Short problem:
Copy only what runs from the line containing "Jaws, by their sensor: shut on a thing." through the end of the material below, line for line, with both ends included.

Given records:
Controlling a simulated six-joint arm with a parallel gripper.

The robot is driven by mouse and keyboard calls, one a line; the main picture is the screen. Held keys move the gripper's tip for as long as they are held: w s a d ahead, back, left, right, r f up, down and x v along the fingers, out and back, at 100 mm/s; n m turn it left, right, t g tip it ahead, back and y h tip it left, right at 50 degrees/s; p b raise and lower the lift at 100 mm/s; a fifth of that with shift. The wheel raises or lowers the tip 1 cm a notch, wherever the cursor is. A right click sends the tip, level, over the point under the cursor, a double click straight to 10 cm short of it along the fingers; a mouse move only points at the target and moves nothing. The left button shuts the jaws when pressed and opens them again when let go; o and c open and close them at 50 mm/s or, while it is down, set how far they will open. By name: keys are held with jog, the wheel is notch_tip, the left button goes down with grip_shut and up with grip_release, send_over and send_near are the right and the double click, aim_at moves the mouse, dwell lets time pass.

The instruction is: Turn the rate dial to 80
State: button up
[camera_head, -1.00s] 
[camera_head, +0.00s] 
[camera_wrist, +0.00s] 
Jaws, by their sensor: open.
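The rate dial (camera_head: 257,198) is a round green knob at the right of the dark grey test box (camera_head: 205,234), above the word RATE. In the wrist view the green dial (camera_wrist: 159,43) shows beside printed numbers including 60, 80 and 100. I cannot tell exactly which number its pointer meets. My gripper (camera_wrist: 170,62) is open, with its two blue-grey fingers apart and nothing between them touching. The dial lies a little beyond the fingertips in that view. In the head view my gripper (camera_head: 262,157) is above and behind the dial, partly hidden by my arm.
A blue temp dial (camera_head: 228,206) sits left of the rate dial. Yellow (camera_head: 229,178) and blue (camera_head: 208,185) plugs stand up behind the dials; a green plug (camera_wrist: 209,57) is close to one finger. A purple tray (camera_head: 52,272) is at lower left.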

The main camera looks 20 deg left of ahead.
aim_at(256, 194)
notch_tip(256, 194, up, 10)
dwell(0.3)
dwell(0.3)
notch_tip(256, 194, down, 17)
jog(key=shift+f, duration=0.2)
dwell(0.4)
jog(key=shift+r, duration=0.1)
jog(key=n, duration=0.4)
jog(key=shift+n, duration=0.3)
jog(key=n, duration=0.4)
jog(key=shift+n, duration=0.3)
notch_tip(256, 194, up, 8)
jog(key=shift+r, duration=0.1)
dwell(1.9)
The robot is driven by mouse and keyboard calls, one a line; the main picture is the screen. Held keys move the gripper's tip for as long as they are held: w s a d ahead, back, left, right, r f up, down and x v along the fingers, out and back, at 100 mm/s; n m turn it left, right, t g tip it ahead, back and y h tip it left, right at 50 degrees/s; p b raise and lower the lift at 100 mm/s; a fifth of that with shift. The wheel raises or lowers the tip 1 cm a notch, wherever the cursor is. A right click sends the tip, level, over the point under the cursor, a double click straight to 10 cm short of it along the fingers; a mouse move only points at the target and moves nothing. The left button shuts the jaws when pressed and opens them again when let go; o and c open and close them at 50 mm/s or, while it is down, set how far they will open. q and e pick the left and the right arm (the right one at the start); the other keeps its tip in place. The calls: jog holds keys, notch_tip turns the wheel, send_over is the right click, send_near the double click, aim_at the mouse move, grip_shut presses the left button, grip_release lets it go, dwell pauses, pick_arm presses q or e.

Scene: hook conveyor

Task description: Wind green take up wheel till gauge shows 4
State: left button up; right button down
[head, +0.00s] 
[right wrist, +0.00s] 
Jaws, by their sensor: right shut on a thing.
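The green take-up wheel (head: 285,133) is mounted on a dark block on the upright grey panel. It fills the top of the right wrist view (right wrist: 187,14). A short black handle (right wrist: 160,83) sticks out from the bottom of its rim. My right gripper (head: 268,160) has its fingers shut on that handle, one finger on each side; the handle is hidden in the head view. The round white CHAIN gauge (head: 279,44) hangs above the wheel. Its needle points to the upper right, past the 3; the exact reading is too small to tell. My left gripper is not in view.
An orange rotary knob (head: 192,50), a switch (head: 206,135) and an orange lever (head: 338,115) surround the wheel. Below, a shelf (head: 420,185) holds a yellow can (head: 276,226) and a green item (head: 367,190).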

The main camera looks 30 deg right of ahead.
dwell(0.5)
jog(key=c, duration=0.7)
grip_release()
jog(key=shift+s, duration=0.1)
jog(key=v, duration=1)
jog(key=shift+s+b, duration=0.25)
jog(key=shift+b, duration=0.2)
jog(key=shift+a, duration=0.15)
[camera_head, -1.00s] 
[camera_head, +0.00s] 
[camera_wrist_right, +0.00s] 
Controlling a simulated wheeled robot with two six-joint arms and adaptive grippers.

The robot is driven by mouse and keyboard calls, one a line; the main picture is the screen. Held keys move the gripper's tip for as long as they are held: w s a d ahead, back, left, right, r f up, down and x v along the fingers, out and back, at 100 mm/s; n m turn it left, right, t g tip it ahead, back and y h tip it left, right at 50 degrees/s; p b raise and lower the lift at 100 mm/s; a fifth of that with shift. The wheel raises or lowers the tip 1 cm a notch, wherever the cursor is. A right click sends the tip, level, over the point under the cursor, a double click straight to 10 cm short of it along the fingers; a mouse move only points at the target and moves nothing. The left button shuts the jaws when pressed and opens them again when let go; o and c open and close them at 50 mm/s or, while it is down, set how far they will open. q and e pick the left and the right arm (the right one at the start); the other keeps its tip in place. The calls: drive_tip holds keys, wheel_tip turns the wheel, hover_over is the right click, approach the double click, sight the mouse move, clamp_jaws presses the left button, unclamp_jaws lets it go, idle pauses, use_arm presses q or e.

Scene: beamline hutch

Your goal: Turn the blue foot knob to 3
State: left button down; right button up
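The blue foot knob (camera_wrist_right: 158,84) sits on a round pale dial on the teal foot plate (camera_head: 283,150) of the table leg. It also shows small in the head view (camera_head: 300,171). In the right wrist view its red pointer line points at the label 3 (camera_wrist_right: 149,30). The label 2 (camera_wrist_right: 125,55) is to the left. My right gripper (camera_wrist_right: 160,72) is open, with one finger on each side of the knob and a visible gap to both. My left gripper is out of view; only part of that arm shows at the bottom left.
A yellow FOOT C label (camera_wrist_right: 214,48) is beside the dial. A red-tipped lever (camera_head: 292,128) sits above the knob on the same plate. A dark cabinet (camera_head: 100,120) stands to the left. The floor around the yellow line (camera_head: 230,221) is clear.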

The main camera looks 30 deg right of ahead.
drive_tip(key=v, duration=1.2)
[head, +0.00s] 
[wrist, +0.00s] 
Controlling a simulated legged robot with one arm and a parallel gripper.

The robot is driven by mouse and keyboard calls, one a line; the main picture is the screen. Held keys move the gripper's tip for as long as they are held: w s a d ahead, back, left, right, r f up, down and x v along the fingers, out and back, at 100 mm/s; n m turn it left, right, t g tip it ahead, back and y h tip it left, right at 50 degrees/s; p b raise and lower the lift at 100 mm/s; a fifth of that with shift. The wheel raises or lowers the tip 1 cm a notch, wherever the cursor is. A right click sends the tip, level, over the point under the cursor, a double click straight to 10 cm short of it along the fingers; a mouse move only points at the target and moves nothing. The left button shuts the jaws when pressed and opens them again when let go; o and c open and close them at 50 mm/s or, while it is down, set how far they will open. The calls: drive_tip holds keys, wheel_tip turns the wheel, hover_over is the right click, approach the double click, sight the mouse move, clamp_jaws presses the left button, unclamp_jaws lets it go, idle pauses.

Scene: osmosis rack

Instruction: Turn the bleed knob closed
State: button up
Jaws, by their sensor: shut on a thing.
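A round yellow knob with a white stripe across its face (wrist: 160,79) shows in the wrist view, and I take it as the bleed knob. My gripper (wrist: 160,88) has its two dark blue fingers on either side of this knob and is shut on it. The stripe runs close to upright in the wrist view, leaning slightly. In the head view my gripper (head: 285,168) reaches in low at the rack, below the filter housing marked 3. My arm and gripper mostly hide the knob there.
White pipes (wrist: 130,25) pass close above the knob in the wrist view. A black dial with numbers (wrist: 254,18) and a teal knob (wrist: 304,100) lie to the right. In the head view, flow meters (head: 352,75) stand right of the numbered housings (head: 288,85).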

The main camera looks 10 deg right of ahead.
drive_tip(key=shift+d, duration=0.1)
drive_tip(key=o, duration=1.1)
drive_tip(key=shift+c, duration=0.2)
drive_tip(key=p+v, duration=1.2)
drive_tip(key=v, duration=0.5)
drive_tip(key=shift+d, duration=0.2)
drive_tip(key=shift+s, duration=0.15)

The response:
Jaws, by their sensor: shut on a thing.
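A round yellow knob with a white stripe across its face (wrist: 160,79) shows in the wrist view, and I take it as the bleed knob. My gripper (wrist: 160,88) has its two dark blue fingers on either side of this knob and is shut on it. The stripe runs close to upright in the wrist view, leaning slightly. In the head view my gripper (head: 285,168) reaches in low at the rack, below the filter housing marked 3. My arm and gripper mostly hide the knob there.
White pipes (wrist: 130,25) pass close above the knob in the wrist view. A black dial with numbers (wrist: 254,18) and a teal knob (wrist: 304,100) lie to the right. In the head view, flow meters (head: 352,75) stand right of the numbered housings (head: 288,85).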

The main camera looks 10 deg right of ahead.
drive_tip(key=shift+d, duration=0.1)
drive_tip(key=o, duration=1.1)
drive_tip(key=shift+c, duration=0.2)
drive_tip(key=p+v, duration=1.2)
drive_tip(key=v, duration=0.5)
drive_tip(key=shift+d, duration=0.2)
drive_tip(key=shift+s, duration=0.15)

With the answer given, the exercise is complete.